[Task directions] Search the material below for the word "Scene" and copy every line in which it occurs.

>> start Data

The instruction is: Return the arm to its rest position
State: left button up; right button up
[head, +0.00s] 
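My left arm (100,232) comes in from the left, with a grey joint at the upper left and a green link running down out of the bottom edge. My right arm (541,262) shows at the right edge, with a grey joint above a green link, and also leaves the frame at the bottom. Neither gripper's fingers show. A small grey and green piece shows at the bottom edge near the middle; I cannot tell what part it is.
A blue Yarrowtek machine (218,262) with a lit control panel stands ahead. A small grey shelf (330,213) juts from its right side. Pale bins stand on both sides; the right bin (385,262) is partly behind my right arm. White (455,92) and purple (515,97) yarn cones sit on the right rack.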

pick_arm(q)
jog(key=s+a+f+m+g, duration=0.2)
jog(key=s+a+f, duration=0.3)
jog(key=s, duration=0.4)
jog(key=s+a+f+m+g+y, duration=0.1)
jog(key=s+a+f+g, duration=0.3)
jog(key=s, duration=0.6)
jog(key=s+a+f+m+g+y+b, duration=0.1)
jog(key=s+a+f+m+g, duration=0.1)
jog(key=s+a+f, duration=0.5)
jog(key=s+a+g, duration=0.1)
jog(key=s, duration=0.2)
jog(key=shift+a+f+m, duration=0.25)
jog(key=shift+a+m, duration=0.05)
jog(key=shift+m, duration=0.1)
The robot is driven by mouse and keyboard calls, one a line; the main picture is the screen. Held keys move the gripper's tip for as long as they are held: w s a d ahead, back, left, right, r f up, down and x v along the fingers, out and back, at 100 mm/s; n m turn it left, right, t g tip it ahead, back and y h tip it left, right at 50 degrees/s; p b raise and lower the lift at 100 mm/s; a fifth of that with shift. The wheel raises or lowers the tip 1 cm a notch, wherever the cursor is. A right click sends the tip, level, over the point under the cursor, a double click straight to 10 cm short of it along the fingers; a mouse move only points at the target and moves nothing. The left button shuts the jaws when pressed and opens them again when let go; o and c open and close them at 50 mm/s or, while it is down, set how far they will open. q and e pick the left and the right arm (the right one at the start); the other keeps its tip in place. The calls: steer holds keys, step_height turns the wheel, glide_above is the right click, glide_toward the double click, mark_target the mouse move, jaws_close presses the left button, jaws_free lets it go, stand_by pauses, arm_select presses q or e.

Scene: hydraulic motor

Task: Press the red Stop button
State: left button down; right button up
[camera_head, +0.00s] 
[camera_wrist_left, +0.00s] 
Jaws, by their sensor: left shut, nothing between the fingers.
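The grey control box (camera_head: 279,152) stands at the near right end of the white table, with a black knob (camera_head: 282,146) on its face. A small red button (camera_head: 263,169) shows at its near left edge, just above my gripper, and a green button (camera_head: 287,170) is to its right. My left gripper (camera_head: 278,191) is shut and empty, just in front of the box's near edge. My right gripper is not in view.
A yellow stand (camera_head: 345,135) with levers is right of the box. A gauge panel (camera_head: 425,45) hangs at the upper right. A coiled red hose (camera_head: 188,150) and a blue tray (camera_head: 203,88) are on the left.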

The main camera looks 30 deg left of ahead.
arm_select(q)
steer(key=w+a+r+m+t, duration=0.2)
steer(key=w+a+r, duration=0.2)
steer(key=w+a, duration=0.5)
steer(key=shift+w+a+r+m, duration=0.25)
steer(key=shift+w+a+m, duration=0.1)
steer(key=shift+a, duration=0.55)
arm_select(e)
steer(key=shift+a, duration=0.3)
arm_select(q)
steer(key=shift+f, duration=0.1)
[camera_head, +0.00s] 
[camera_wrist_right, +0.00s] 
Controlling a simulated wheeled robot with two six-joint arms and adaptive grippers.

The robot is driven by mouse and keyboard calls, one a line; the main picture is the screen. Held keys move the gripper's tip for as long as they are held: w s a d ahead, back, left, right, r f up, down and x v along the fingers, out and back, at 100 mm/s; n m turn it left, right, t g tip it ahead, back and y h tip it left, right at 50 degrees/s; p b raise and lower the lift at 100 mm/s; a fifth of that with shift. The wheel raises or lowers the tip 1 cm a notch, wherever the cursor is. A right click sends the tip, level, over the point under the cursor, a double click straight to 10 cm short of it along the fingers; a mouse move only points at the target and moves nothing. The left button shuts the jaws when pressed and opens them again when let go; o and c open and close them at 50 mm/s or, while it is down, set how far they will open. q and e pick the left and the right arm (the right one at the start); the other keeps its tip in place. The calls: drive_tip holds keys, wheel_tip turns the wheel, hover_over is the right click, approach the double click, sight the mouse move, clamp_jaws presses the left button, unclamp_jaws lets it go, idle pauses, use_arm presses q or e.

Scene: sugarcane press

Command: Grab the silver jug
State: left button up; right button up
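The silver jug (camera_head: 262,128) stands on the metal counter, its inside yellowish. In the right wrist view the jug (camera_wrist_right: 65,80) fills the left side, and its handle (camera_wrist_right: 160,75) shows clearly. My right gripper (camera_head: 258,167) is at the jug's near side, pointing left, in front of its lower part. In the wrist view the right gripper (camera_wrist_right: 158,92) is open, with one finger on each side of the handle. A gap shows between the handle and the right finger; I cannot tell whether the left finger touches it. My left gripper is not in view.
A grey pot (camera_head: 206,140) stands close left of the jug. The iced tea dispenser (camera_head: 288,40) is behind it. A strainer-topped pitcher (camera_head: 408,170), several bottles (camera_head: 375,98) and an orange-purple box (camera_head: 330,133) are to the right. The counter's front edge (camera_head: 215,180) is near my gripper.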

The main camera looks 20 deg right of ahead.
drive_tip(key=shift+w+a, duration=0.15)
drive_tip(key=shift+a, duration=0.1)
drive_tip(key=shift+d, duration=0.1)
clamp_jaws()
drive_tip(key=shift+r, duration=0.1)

>> end Data

[Full output]
Scene: hydraulic motor
Scene: sugarcane press

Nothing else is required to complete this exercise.